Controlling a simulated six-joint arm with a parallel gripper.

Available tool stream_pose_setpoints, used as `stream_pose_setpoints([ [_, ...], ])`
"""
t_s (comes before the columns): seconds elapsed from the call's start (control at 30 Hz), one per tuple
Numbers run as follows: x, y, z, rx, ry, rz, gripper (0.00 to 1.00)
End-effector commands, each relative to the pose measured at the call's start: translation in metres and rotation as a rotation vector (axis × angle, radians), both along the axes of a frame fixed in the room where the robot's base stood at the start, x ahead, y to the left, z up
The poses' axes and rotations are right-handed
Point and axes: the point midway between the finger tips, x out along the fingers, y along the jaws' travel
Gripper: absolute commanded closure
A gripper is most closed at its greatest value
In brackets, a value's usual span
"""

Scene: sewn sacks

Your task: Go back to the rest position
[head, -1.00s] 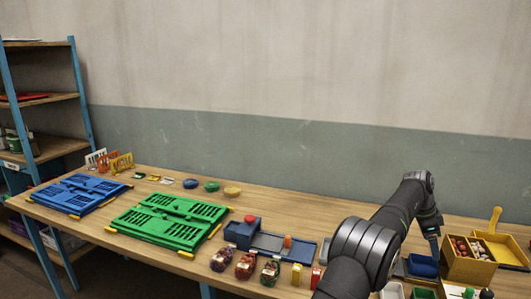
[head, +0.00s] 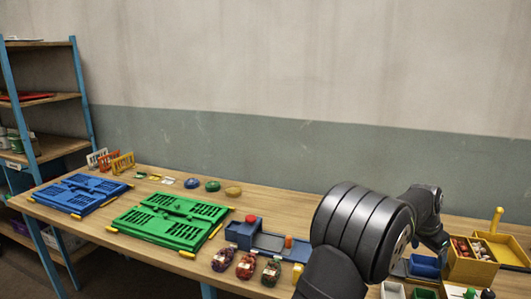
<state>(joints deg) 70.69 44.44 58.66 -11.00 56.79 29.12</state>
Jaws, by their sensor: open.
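My arm reaches in from the bottom right in the head view, with a large dark joint in front. My gripper (head: 442,248) is at the arm's far end, above the right part of the table, near a blue bin and a wooden box. It is small and dark here, and its fingers are hard to make out. It is open, and nothing shows in it. Three filled net sacks (head: 246,265) stand in a row at the table's front edge, left of my arm and apart from my gripper.
A folded blue crate (head: 80,195) and a folded green crate (head: 170,221) lie on the table (head: 285,205). A blue unit with a red button (head: 250,219) stands near the sacks. At right are the blue bin (head: 425,266), wooden box (head: 469,268) and yellow tray (head: 505,248).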

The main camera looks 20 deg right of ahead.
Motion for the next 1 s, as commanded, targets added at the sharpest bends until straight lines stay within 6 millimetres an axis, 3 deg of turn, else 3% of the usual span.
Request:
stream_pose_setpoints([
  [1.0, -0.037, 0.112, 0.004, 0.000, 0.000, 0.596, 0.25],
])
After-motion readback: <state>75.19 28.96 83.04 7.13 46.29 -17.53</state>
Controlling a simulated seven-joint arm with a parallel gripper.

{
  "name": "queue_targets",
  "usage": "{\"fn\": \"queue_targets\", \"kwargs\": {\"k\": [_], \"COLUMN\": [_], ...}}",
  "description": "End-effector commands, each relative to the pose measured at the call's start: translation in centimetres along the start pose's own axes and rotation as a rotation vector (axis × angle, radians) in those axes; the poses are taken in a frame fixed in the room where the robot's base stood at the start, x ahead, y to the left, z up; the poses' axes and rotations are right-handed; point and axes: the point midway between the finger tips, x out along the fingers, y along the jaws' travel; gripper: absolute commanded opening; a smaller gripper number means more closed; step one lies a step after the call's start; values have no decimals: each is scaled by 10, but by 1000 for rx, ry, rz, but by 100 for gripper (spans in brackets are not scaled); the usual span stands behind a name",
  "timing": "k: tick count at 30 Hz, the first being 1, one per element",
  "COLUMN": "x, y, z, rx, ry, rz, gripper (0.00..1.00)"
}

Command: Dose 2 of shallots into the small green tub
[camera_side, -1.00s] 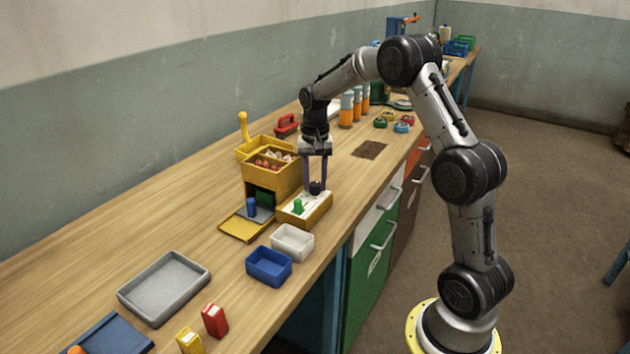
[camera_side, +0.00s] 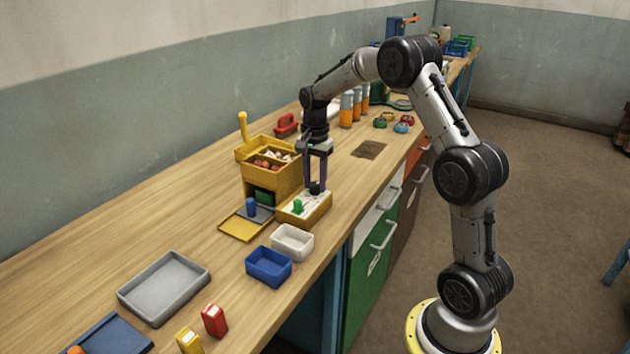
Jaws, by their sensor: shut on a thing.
■ ■ ■
▶ _What you will do_:
Copy out every line of the material above that mentions the word "simulated".

▶ _Problem solution_:
Controlling a simulated six-joint arm with a parallel gripper.
Controlling a simulated seven-joint arm with a parallel gripper.

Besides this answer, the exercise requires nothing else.